Like A Suitable Boy, there is one central character in HLM – this time a boy, Baoyu – and much of the narrative hinges on which female cousin he will marry. Like Lata, he is deeply romantic but not consistently enthusiastic at the prospect. But it also shares the enormous cast of deep, rounded and internally consistent characters, some of whom take us on unexpected tangents – I think of Jiang Yuhan, Granny Liu and Xue Pan. Most obviously this happens at the start of HLM, where we start (after meeting the Stone and various religious figures) with Zhen Shiyin, who is also several steps (through Lucky, Jia Yucun, Lin Ruhai and Lin Daiyu) removed from the main story. It is not until page 100 (in the Hawkes version) that we meet Baoyu (while Lata is in the first and last lines of A Suitable Boy). It is the breadth of characters that make the books – they remind me of Nathaniel Hawthorne’s comments on Anthony Trollope (another favourite of mine), that his characters are
just as real as if some giant had hewn a great lump out of the earth and put it under a glass case, with all its inhabitants going about their daily business, and not suspecting that they were made a show of.

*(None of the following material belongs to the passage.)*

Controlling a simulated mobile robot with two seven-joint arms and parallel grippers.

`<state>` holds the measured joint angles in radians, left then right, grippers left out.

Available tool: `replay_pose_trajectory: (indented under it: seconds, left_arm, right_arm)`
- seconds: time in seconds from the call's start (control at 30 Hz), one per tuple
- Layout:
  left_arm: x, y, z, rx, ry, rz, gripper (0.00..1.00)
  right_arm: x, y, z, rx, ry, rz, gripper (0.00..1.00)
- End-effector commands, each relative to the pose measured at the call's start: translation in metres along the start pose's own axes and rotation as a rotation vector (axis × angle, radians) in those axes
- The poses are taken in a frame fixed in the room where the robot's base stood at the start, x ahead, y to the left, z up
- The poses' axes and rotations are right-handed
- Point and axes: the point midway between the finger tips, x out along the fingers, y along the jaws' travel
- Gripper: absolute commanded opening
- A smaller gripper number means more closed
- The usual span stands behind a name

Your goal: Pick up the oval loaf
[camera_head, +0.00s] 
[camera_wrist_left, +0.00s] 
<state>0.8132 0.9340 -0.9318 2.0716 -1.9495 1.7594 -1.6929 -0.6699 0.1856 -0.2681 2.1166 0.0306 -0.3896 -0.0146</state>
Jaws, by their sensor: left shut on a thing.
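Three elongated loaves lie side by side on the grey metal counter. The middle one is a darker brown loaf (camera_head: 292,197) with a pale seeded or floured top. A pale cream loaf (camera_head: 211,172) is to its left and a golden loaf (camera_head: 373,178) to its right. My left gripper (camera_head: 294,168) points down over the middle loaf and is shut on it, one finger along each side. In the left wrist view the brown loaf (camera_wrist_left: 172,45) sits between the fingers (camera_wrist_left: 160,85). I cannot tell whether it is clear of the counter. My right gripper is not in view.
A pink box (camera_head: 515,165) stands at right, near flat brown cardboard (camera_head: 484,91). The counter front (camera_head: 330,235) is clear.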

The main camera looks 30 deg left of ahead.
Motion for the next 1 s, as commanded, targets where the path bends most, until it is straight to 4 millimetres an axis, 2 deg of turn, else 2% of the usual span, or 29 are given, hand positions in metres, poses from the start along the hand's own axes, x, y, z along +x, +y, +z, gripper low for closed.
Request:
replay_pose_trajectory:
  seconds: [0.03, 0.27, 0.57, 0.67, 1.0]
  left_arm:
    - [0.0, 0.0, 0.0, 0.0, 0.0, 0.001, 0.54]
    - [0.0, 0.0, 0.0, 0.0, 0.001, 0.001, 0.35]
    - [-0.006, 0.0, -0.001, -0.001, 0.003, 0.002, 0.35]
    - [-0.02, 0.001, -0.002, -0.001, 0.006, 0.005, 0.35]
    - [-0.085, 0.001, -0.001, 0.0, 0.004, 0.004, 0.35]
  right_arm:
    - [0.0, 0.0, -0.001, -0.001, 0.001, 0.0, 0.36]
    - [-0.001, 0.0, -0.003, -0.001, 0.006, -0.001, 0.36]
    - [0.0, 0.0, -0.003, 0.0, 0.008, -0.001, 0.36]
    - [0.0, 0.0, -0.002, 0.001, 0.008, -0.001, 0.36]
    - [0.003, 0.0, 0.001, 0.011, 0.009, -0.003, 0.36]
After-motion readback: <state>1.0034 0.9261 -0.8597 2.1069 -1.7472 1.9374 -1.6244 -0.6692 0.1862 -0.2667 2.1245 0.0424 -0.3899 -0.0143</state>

The rich, life-like tapestries of characters are no surprise considering both books have semi-autobiographical elements. The life of Cao Xueqin is sufficiently contentious to form continuous debate amongst scholars but the rise and fall of the Jia family echoes what is known of Cao’s family. Seth’s father worked for a Czech shoe company, as does his character Haresh, indicating that he happily drew on his own experiences.
So here’s nervously hoping that A Suitable Boy on TV can do justice to the text. And BBC, if you’re reading this – while there may be many, many versions in Chinese, perhaps you might fancy trying your hand at a lavish Dream of the Red Chamber next?